JAMES PATTERSON Giving away $1 million to independent bookstores.

Slog tipper Michael wants to know what I think of this story:

The best-selling author James Patterson has started a program to give away $1 million of his personal fortune to dozens of bookstores, allowing them to invest in improvements, dole out bonuses to employees and expand literacy outreach programs.

I've been following this story, Michael, and I have mixed feelings about it. Of course, anything that keeps independent bookstores in business is a great thing. And lord knows Patterson could be using that money on much less worthy causes. But something about this makes me uneasy, and I can't quite put my finger on it.

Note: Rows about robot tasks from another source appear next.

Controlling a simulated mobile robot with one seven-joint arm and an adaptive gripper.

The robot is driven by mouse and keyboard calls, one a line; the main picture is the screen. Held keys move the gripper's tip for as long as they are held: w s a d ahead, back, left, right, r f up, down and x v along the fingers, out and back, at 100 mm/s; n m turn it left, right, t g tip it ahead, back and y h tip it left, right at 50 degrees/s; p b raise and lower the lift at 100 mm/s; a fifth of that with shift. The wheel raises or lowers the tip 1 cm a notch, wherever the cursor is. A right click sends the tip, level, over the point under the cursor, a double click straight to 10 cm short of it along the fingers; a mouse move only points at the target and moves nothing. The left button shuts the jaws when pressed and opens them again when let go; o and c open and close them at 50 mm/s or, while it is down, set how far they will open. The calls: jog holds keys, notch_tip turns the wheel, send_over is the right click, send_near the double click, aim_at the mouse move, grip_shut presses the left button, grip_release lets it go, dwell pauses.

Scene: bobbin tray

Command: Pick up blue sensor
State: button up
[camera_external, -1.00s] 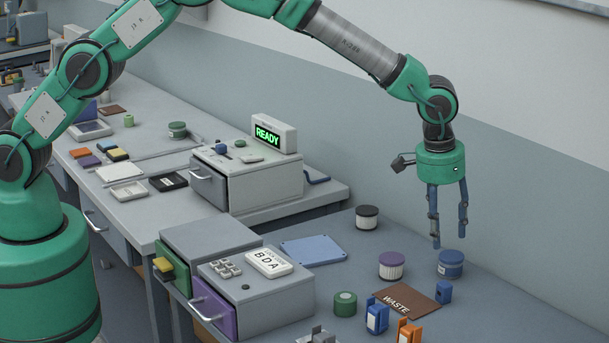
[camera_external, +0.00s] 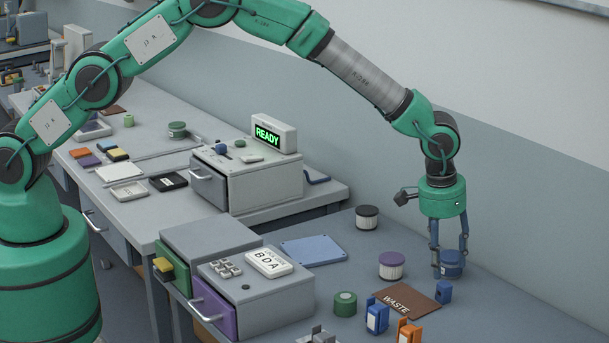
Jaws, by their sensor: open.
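A small blue block (camera_external: 444,291), which may be the blue sensor, stands at the right edge of the brown WASTE mat (camera_external: 407,303). A blue device with a pale face (camera_external: 376,318) stands in front of the mat; I cannot tell for certain which of the two is the sensor. My gripper (camera_external: 450,268) points down, open, with nothing held. Its fingertips are just above and behind the small blue block in the picture. A blue-topped bobbin (camera_external: 452,263) shows between the fingers; I cannot tell whether they are around it or in front of it.
A purple-topped bobbin (camera_external: 391,265) and a black-topped bobbin (camera_external: 367,217) stand left of my gripper. A green round piece (camera_external: 345,304) and an orange device (camera_external: 408,333) are nearer the front. A blue flat plate (camera_external: 313,250) lies beside the drawer units. The table to the right is clear.

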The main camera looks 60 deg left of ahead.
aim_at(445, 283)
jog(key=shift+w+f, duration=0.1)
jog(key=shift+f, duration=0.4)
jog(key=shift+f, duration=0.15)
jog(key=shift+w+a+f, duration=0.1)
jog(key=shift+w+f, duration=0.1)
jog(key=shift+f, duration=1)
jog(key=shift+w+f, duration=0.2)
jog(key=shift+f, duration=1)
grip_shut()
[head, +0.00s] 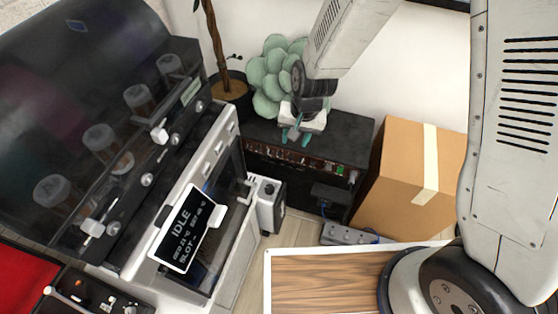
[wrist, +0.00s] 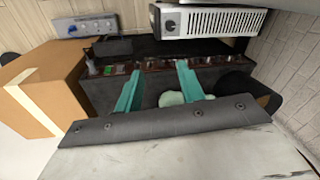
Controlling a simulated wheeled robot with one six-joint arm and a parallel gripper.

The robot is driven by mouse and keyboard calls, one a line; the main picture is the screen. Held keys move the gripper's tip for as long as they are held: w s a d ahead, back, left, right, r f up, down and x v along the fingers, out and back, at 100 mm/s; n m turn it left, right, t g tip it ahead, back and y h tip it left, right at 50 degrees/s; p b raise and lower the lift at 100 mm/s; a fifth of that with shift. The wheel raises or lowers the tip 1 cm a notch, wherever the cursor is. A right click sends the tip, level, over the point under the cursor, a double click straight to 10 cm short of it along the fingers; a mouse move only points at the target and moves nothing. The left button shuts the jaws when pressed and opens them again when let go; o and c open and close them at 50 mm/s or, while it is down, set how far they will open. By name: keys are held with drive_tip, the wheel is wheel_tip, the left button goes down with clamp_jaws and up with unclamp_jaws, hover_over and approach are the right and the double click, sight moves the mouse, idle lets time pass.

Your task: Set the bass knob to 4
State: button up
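A black amplifier (head: 340,140) stands against the wall, with a row of small knobs on its front panel (head: 292,163). The panel also shows in the wrist view (wrist: 196,62), with a lit green switch (wrist: 107,70) at its left end there. The labels are too small to read, so I cannot tell which knob is bass or its setting. My gripper (head: 296,137) is above the amplifier's top, near the front edge. In the wrist view its teal fingers (wrist: 161,66) are apart with nothing held between them, and their tips appear near the knob row. Contact cannot be told.
A cardboard box (head: 400,185) stands right of the amplifier, a plant (head: 275,72) behind it. A machine with an IDLE screen (head: 187,230) and a small white unit (head: 266,212) are at left.

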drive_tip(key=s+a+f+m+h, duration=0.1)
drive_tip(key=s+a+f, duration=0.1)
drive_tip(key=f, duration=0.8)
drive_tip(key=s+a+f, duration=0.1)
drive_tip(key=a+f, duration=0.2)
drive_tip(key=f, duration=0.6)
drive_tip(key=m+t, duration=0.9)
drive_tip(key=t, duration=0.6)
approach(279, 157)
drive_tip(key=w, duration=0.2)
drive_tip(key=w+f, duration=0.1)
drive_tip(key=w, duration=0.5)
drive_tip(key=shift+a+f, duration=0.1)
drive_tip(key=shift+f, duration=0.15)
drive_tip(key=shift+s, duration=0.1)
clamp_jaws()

Here's the thing: Bookstores aren't non-profits. They're businesses. And I think bad things start to happen when bookstores go down the "noble cause" route, by continually thanking their customers for shopping locally, and by lecturing customers about the difficulties of running a bookstore in 2014. If you're an independent bookstore, you should prove your worth, not talk about it. There are plenty of independent bookstores in Seattle that do good business by making themselves into essential destinations—by knowing more about the books than some algorithm, by providing additional services, and by becoming part of the fabric of their customer's lives. They do not earn customers by guilt-tripping them, or by hanging the threat of their closure over their customer's heads. (I've seen quite a few bookstores try this angle. Most of those bookstores are out of business now.) Of course their complaints about chain stores and online retailers are legitimate, but lecturing at customers isn't a great way to make customers feel welcome.

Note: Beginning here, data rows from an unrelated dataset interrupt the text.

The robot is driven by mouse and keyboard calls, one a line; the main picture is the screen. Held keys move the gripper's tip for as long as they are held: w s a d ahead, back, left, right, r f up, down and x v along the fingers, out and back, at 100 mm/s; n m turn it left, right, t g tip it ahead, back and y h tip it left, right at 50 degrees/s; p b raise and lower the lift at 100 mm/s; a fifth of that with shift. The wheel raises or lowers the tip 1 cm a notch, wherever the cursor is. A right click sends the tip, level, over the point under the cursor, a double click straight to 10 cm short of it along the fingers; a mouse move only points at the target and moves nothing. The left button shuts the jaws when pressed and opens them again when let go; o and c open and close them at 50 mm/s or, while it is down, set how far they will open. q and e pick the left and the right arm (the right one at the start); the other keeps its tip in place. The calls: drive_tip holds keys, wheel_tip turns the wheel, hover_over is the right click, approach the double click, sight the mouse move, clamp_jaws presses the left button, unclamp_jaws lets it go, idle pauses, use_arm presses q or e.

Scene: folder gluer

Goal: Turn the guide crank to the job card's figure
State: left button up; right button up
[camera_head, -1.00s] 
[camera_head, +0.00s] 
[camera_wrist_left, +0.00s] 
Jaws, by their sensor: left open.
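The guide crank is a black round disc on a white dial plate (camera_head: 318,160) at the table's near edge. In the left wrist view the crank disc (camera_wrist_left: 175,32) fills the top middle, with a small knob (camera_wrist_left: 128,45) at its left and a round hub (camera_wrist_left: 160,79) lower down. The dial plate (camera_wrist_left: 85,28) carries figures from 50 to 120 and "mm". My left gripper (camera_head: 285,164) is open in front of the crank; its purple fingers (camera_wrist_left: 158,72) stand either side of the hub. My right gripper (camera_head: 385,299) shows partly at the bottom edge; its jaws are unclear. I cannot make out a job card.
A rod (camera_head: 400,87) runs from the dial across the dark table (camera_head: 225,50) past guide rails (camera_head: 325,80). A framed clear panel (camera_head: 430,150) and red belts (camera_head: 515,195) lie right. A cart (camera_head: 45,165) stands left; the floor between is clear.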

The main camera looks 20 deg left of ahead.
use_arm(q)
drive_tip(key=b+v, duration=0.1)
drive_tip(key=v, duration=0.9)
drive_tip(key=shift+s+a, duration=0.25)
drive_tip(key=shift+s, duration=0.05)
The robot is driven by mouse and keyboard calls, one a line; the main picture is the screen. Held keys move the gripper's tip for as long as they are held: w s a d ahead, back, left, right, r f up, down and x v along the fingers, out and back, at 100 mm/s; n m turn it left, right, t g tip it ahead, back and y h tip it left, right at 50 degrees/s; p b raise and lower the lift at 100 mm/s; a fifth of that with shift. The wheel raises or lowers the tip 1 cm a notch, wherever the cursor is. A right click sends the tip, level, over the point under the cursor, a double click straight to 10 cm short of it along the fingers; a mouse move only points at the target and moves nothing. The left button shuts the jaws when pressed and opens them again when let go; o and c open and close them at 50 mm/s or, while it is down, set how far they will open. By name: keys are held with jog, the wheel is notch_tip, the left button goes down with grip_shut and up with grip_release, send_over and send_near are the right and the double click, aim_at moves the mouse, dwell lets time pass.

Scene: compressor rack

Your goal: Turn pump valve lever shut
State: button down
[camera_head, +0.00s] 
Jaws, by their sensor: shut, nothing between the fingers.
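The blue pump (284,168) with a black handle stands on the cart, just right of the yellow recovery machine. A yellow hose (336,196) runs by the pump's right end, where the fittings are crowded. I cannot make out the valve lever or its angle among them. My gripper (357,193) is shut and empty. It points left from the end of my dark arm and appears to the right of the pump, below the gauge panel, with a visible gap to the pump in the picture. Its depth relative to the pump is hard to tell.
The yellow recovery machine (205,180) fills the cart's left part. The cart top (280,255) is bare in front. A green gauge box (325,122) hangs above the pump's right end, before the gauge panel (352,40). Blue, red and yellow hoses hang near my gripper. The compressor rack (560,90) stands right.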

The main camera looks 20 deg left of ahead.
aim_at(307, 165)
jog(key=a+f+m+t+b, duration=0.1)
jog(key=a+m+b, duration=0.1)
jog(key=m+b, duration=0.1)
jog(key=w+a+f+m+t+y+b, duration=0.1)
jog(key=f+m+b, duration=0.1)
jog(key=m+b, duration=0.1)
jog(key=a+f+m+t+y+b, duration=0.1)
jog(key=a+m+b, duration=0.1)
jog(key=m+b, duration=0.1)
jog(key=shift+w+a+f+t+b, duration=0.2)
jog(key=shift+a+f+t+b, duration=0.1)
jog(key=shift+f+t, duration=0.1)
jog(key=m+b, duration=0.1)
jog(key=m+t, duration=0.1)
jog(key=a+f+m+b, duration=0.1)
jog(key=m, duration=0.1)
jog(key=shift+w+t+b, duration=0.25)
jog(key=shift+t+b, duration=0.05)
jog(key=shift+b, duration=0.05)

So if Patterson's money is used to renovate these stores into the kind of bookstores that can survive in the current economic climate, then I'm all for it. But I also don't want bookstores to get used to the thinking that a rich person is going to come along and make things right, or that a Kickstarter can save them. Let's not turn bookstores into lost causes, okay? Plenty of bookstores all over the country can and do make money without the help of some famous author ostentatiously dumping money all over them. Let's not make Patterson's endowment into a necessary part of the bookselling equation.